Defence industry minister, Steve Ciobo announced today the RAAF would buy an Armed Medium-Altitude, Long-Endurance (MALE) version of the aircraft at a cost of up to $2 billion.
General Atomics said in a statement: “We will work closely with Team Reaper® Australia partners to provide a highly capable and affordable RPAS to the ADF, while creating meaningful and enduring Australian jobs.”
Composites manufacturer, Quickstep Holdings was quick off the mark, welcoming the decision and “looks forward to negotiations with General Atomics on substantial composite manufacturing packages.”
Quickstep makes parts at its Sydney factory for the F-35 Lightning fighter, and the C-130J and LM-100J military and commercial transport aircraft.

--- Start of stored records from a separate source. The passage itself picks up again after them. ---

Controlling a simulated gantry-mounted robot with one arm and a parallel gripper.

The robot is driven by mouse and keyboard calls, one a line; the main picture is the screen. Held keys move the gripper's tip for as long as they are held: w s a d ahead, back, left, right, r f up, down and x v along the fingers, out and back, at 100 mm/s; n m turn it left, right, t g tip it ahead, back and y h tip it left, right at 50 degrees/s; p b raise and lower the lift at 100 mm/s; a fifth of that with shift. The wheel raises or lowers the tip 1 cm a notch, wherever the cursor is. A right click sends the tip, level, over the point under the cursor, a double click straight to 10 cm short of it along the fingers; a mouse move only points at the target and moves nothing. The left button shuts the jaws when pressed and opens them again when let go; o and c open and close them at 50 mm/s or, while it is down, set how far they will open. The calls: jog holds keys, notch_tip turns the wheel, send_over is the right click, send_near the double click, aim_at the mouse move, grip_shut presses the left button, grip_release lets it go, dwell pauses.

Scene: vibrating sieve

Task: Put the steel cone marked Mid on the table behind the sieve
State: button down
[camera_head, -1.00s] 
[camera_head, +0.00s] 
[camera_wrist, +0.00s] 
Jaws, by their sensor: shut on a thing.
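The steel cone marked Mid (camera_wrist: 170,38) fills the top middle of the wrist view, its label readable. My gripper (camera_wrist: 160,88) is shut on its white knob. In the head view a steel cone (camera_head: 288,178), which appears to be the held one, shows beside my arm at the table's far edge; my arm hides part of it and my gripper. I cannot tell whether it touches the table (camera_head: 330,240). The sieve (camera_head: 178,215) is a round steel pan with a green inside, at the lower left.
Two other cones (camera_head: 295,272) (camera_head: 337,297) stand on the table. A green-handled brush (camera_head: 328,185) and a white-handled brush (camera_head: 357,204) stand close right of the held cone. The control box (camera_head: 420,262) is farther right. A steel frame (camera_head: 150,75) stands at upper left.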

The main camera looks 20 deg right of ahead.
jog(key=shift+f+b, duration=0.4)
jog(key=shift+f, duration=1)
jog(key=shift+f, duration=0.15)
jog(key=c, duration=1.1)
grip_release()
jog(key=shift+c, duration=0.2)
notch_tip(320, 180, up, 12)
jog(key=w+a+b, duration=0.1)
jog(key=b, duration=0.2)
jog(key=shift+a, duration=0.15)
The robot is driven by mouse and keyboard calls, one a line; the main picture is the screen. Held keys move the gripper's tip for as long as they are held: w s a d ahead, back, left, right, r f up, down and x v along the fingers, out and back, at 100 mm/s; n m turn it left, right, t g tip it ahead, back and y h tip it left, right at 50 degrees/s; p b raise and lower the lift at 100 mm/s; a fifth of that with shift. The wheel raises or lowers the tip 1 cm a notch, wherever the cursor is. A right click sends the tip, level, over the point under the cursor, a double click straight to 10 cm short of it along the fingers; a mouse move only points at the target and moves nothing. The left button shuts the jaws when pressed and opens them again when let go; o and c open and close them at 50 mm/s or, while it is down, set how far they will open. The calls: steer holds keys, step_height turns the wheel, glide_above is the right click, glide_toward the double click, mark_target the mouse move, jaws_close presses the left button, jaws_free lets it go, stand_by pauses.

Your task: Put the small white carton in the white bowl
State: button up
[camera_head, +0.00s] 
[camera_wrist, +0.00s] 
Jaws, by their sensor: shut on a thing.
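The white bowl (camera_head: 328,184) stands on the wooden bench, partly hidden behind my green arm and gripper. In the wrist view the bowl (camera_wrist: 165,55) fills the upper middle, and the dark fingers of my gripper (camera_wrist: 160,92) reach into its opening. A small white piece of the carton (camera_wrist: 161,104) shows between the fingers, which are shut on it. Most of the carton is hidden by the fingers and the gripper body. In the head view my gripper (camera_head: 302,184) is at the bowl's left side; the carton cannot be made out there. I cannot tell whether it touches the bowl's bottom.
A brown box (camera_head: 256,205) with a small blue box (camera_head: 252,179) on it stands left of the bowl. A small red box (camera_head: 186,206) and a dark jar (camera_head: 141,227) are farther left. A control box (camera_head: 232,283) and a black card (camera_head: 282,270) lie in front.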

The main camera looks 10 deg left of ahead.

Other Ausralian companies are vying to produce sensor, communication, manufacturing and life-cycle support capabilities, including Cobham, CAE, Raytheon, Flight Data Systems, TAE Aerospace, AirSpeed, Rockwell Collins Australia, Ultra, and SentientVision.
The RAAF will recommend the best site for the planes to be based, however ground control will take place at the Edinburugh base where intelligence, surveillance and reconnaissance efforts are already concentrated.
Available in a number of variants, the aircraft can carry bombs and missiles weighing up to 1.4 tonnes.
Picture: RAF Reaper MQ-9 at Kandaher airfield.